Erinnerungskultur und Erinnerungspolitik sind zwei verschiedene Paar Schuhe. In das eine Paar passen nur die Füße von Privatpersonen, die außer den Mitteln der Kultur keine anderen Ausdrucksmöglichkeiten haben, Erinnerung festzuhalten und weiterzugeben, mündlich oder schriftlich, in Bildern, Fotografien, Musik- und Theaterstücken, analog oder digital, was immer Marktöffentlichkeit oder Publikumsinteresse findet. In das andere Paar passen nur die Füße von Politikern, die außer dem Mittel der Politik keine andere Ausdrucksmöglichkeit brauchen, Erinnerung festzulegen und durchzusetzen, durch Recht und Gesetz, mit Hochschulen, Stiftungen und Gedenkstätten, durch Mahn- oder Denkmale, was immer zum Narrativ oder zur Erzählung passt. Die Erinnerung an ein Staatsverbrechen, die Hinrichtung der Studentin Sophie Scholl, veranschaulicht den Unterschied am Beispiel eines Buches und einer Briefmarke.

Am 9. Mai 1943, einem Sonntag, hätte Sophie Scholl ihren 22. Geburtstag gefeiert, wenn sie nicht zehn Wochen zuvor, am 22. Februar 1943, mit einem Fallbeil geköpft worden wäre.
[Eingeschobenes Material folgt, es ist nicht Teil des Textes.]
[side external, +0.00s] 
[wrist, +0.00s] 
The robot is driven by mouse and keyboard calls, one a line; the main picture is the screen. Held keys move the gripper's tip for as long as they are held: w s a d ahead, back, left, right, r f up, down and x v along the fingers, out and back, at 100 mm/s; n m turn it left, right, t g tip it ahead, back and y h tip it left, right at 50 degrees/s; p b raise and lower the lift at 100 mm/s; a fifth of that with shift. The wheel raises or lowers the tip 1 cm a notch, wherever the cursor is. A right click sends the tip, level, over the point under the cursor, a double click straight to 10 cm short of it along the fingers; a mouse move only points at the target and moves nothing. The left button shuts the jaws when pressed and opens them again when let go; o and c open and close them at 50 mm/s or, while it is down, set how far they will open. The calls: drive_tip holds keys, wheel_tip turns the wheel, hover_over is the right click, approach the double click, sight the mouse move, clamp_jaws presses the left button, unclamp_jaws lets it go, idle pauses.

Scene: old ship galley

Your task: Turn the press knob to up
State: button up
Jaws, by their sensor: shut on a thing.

Ein Todesurteil „im Namen des Deutschen Volkes“, verkündet im Schwurgerichtssaal des Justizpalasts in München vom eigens angereisten Präsidenten des Volksgerichtshofs, Dr. jur. Roland Freisler, vollstreckt im Strafgefängnis München-Stadelheim vom amtlich bestallten Scharfrichter des Bayerischen Justizministeriums, Johann Reichhart. Noch nie habe er jemanden so tapfer sterben gesehen wie Sophie Scholl, wird er Jahrzehnte später zitiert.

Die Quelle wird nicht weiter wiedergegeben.